Barry Torkington, however, has some ideas about why such a gap exists. Torkington is an adviser to the recreational fishing lobby group, LegaSea, and has worked in the fisheries sector for over 40 years, including as a commercial fisherman.
He's less sure than Smith and Robinson that the hāpuku stocks are in good shape, but he does think that New Zealand's quota management system (QMS) - in place since the mid-1980s and intended to protect New Zealand fish stocks – has failed small-scale fishermen.

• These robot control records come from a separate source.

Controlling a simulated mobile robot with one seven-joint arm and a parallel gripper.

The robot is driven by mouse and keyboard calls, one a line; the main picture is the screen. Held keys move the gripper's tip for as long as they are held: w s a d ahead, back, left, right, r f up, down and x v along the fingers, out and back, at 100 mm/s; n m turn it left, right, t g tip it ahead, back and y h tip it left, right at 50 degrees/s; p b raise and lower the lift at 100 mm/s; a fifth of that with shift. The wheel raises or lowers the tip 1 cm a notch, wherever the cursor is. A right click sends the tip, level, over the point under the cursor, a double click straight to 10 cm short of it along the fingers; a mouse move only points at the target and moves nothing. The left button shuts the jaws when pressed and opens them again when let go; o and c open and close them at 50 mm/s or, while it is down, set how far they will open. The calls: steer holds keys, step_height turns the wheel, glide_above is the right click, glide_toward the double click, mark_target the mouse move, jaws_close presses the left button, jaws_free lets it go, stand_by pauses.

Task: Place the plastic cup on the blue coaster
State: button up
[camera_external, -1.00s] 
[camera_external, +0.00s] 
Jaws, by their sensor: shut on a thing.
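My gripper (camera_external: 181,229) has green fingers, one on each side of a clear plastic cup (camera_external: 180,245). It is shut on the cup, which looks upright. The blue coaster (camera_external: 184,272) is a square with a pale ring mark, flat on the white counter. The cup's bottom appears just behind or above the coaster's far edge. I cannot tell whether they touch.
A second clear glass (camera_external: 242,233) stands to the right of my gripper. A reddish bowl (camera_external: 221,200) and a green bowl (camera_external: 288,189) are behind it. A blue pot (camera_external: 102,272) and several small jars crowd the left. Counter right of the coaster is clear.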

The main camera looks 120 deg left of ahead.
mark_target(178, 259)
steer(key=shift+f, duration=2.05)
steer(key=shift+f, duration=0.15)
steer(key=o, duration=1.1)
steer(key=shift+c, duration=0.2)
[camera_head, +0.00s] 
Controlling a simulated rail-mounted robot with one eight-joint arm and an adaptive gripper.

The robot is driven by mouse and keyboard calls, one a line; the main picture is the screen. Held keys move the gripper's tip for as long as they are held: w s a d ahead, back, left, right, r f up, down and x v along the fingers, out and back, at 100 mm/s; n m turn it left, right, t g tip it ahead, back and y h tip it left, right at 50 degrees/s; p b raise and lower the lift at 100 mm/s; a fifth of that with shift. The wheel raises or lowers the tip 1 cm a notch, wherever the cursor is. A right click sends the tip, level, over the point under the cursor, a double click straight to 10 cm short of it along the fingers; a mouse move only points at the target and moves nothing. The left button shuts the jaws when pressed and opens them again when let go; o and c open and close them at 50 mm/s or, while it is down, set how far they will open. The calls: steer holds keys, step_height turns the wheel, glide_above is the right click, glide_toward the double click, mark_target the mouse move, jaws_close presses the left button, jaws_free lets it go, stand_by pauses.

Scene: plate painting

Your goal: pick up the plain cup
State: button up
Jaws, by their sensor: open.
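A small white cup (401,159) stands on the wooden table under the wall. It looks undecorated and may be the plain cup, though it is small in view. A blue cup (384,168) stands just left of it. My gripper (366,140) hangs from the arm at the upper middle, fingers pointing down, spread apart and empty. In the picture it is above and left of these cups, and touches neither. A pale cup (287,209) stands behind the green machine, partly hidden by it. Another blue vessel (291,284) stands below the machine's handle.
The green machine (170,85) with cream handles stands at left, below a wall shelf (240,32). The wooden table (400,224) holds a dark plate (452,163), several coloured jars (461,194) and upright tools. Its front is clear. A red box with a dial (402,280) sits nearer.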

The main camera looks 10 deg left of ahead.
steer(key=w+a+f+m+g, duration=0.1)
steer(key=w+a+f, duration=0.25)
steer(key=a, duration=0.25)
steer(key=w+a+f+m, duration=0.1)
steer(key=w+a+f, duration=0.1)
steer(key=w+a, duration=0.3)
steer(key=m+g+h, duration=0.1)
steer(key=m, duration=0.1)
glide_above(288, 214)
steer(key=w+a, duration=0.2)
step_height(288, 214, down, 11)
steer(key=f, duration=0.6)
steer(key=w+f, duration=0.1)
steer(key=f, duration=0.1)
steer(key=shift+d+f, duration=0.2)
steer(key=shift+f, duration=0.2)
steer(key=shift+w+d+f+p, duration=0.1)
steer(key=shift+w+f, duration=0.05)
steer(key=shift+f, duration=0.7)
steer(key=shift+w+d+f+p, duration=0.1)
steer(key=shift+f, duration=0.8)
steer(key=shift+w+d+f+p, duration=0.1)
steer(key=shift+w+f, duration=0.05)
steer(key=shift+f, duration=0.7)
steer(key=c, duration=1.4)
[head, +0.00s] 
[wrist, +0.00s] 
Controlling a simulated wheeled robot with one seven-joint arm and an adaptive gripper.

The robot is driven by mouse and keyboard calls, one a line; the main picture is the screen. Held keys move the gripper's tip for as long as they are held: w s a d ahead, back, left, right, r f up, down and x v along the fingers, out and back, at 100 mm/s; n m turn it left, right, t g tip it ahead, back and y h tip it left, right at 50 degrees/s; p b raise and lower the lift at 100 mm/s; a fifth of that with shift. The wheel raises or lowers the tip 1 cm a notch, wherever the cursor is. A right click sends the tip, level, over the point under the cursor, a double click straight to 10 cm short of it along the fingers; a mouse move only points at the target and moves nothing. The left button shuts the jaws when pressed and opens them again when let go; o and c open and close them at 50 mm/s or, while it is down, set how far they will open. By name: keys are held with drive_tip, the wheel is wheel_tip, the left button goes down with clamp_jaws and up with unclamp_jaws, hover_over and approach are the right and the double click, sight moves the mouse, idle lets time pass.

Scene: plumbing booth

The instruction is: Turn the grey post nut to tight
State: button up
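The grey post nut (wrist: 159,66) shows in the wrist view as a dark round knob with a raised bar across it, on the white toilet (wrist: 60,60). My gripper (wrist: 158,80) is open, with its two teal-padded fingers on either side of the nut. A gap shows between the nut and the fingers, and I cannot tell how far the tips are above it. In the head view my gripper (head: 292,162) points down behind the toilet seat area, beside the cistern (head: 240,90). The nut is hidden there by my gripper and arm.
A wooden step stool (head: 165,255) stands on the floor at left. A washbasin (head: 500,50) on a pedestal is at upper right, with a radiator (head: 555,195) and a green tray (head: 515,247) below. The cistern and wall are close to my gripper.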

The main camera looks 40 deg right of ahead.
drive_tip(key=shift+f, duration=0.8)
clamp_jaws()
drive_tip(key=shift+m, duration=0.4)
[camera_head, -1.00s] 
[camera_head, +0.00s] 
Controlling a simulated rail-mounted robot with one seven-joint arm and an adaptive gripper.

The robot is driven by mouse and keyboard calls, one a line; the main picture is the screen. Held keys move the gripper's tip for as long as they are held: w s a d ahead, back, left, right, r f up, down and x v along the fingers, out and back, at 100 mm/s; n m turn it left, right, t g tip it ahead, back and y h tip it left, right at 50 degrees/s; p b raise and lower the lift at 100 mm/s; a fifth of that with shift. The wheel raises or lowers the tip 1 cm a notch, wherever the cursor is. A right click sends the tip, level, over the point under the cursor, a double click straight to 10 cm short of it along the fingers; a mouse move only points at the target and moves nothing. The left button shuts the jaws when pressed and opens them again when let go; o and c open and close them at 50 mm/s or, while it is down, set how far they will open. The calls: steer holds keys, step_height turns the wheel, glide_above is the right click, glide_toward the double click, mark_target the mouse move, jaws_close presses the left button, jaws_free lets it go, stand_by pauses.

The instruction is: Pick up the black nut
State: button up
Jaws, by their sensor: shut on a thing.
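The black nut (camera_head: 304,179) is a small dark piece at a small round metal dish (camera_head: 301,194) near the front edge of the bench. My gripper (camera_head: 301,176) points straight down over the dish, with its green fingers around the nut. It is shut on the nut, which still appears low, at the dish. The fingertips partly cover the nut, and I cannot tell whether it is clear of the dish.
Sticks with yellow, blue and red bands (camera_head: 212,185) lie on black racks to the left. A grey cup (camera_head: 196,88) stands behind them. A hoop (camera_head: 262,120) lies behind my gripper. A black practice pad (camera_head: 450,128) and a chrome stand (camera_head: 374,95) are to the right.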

MPI wouldn't disclose quickly who owns New Zealand's hāpuku quota (it suggested the information could be obtained through an Official Information Act request). But Torkington says, across the fishery, some 80 per cent of all quota is held by just 10 large entities.
Quota owners often lease their catch limits on an annual basis to smaller fishermen who, in a situation Torkington says is analogous to medieval systems of landed nobles and landless peasants, cannot afford to own quota themselves. The catch is typically required by contract to be sold back to the quota owner at a fixed price.
"The QMS isn't designed for value-adding small businesses like Troy's, and there are a few in a similar position around the coast. The QMS is about control by the few (those with large quota holdings) while the work is done by poorly paid labour effectively indentured to the property owner."
Drops to catch limits tend to make the quota holdings of the smallest players uneconomic. And they push small fishermen into the situation of leasing catch entitlement from the big players, Torkington says.
Despite that, MPI concluded that the economic effect of its cuts to HPB commercial catch limits are "likely minimal". It's a conclusion that makes Smith extend those big open palms again: "I been fishing since I left school at 15, following all their rules. Now they tell me that I don't exist."